Task description —
Skip all pictures. Write out the data below from its first line through the line that contains "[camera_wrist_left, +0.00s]".

Given information —
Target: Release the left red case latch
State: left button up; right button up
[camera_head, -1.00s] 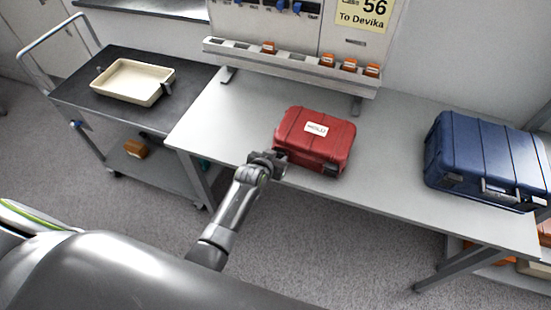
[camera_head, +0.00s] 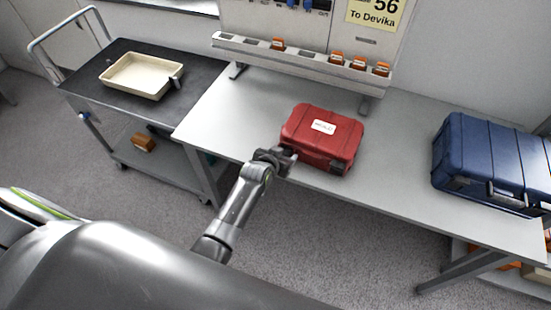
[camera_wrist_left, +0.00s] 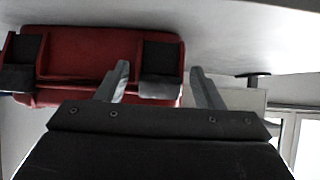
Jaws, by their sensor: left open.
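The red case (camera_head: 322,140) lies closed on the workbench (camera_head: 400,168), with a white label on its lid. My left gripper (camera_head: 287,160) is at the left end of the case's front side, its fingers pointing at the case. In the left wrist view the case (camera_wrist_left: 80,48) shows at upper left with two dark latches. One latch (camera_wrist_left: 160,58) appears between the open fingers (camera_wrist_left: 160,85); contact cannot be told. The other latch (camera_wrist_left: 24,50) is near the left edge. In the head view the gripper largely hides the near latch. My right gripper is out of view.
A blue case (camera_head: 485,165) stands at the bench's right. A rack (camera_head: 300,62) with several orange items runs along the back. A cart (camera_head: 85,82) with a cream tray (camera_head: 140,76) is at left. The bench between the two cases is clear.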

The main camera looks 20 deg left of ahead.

Response —
Target: Release the left red case latch
State: left button up; right button up
[camera_head, -1.00s] 
[camera_head, +0.00s] 
[camera_wrist_left, +0.00s] 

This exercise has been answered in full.